[Data listing]
^^^^
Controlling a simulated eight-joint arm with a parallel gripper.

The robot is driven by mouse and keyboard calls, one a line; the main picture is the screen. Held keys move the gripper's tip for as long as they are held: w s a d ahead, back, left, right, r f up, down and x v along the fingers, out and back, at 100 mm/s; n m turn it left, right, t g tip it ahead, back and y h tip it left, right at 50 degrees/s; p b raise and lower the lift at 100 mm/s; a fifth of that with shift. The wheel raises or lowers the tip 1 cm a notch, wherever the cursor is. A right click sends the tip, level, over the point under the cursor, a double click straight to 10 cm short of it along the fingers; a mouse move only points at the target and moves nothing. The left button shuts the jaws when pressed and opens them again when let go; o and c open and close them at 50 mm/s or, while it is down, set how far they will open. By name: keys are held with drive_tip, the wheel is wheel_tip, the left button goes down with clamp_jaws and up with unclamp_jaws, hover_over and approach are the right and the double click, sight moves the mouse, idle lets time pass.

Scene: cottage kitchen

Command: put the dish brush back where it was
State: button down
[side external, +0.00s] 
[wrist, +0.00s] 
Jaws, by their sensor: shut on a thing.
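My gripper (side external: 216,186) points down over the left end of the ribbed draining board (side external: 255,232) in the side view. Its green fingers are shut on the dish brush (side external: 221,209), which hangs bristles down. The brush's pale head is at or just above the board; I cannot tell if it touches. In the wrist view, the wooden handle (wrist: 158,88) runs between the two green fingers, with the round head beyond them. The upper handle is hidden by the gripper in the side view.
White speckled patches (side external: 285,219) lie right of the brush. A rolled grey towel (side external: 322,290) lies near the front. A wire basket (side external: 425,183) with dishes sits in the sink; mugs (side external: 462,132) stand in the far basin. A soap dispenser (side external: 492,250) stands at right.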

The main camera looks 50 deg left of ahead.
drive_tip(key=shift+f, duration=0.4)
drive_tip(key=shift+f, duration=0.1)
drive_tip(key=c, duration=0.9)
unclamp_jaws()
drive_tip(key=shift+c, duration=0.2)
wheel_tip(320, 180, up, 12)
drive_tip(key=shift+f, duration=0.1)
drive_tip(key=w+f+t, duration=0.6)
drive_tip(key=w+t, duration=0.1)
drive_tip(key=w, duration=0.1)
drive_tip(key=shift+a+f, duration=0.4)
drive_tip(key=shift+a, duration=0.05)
^^^^
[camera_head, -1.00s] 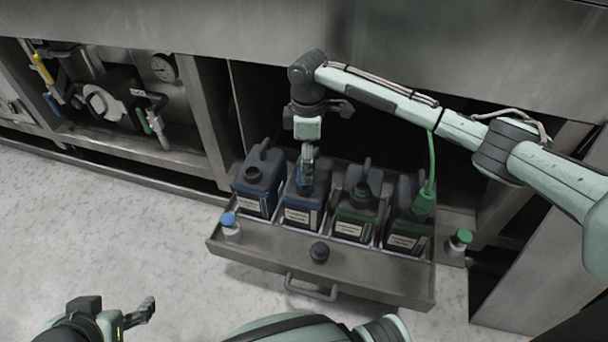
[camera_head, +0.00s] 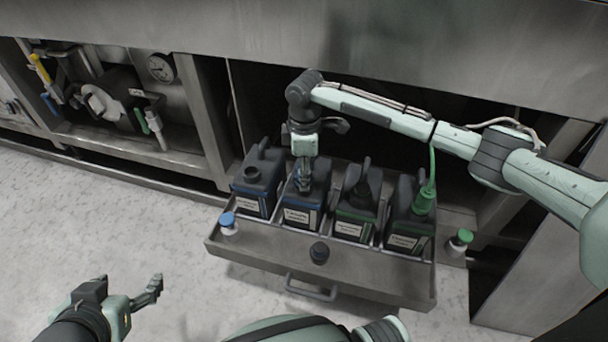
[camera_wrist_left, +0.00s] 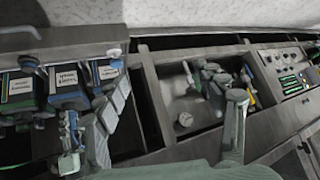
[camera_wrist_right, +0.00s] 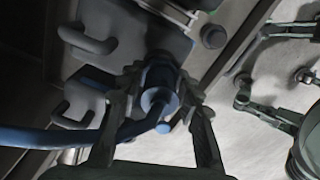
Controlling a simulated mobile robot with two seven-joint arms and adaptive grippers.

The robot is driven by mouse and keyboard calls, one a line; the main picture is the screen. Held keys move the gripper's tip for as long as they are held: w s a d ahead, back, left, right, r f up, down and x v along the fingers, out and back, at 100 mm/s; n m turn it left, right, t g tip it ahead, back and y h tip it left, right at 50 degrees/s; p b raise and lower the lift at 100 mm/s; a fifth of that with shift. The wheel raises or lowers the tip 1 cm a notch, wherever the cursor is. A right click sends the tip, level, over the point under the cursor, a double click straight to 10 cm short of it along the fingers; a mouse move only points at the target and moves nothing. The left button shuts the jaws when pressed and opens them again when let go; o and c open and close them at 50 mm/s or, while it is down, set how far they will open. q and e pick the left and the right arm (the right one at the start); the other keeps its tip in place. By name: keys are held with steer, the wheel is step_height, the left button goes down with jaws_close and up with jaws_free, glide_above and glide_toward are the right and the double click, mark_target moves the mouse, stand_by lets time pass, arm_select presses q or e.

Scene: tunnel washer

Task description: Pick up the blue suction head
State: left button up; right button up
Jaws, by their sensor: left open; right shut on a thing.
^^^^
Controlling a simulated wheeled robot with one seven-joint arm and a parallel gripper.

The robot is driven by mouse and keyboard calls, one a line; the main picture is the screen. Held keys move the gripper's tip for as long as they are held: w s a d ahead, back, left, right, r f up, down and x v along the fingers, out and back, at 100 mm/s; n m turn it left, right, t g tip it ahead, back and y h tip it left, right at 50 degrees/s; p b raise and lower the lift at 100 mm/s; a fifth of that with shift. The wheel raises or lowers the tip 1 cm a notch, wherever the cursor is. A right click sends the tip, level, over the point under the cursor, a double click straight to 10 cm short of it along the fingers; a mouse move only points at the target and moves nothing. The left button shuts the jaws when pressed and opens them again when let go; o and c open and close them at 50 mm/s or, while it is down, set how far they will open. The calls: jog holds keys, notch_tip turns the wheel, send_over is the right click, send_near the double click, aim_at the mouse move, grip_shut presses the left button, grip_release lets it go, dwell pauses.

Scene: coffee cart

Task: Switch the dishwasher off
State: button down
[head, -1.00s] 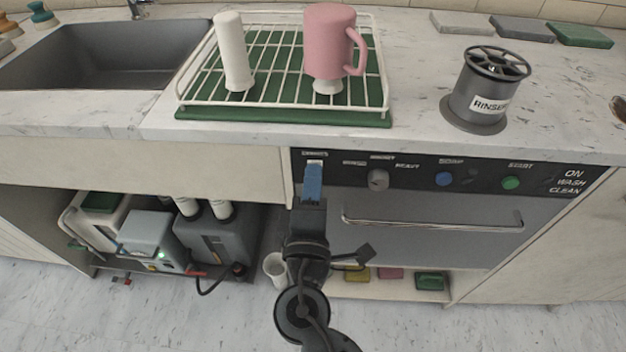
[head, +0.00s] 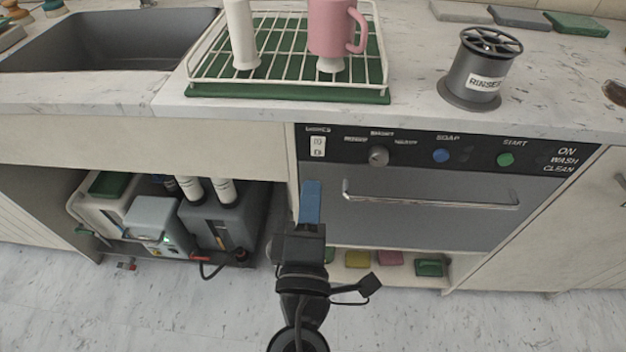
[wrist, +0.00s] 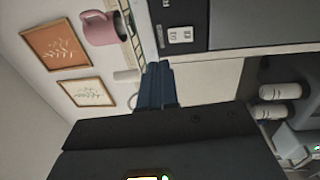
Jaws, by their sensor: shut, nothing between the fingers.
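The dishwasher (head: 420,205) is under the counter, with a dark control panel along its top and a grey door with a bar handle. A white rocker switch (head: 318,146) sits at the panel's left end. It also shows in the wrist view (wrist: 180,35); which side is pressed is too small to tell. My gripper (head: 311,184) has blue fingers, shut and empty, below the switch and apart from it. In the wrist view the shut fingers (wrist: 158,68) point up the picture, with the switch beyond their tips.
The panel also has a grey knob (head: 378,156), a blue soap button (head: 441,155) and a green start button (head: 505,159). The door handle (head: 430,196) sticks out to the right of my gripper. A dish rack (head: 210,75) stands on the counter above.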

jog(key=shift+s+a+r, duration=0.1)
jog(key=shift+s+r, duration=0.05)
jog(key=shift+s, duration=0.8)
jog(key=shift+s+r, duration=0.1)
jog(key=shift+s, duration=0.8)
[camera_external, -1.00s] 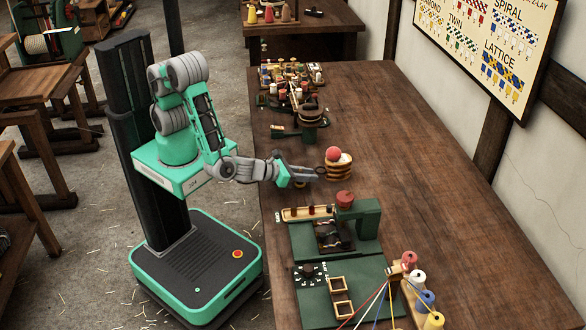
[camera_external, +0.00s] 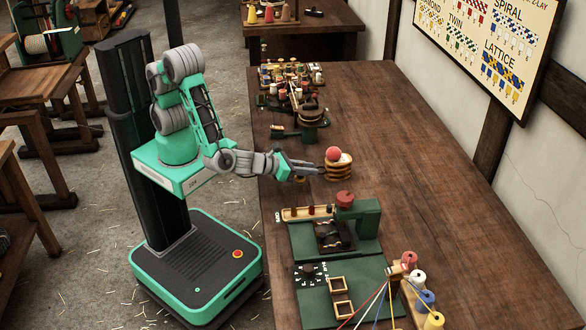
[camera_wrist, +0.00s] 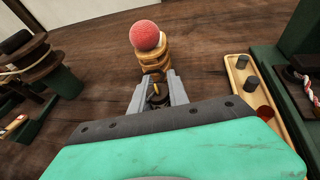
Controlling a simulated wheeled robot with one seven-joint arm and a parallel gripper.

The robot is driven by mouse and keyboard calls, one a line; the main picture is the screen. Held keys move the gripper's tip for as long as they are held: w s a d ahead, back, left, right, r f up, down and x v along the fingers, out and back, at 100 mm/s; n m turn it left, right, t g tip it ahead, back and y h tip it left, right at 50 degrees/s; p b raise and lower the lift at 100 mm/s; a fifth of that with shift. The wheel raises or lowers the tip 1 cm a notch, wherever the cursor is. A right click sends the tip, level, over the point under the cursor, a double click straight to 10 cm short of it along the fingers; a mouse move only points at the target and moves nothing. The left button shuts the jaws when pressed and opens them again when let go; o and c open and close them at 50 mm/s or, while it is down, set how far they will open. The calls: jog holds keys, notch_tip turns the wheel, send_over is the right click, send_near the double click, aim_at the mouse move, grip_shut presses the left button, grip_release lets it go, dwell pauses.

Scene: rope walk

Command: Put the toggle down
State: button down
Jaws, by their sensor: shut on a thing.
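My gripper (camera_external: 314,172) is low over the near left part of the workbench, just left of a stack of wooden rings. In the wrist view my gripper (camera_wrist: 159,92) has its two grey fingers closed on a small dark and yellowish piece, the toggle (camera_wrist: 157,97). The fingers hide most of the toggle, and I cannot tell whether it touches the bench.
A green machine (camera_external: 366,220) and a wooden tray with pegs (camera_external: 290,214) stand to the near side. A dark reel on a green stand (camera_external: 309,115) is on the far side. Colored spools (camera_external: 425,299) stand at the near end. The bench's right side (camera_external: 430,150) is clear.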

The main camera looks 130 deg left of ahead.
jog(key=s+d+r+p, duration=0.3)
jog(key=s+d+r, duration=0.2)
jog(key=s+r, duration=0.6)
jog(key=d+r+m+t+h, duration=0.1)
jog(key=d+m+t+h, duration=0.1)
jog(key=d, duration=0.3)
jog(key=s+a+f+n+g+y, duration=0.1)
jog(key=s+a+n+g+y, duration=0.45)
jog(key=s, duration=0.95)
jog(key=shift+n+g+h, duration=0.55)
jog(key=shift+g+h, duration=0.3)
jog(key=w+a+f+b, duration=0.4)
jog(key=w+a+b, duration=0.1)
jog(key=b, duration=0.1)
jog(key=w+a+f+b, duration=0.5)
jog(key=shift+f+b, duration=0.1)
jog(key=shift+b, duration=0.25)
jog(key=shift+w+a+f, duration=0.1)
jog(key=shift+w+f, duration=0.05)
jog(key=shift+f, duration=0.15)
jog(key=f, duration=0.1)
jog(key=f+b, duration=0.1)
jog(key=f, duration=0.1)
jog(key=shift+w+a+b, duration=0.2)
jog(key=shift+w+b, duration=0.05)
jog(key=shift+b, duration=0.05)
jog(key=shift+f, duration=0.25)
^^^^
- _Goal_: Output exactly the lines of the material above from the one containing "Controlling a simulated mobile" up to and including the one containing "Scene: tunnel washer".

- _Solution to this task_:
Controlling a simulated mobile robot with two seven-joint arms and adaptive grippers.

The robot is driven by mouse and keyboard calls, one a line; the main picture is the screen. Held keys move the gripper's tip for as long as they are held: w s a d ahead, back, left, right, r f up, down and x v along the fingers, out and back, at 100 mm/s; n m turn it left, right, t g tip it ahead, back and y h tip it left, right at 50 degrees/s; p b raise and lower the lift at 100 mm/s; a fifth of that with shift. The wheel raises or lowers the tip 1 cm a notch, wherever the cursor is. A right click sends the tip, level, over the point under the cursor, a double click straight to 10 cm short of it along the fingers; a mouse move only points at the target and moves nothing. The left button shuts the jaws when pressed and opens them again when let go; o and c open and close them at 50 mm/s or, while it is down, set how far they will open. q and e pick the left and the right arm (the right one at the start); the other keeps its tip in place. By name: keys are held with steer, the wheel is step_height, the left button goes down with jaws_close and up with jaws_free, glide_above and glide_toward are the right and the double click, mark_target moves the mouse, stand_by lets time pass, arm_select presses q or e.

Scene: tunnel washer

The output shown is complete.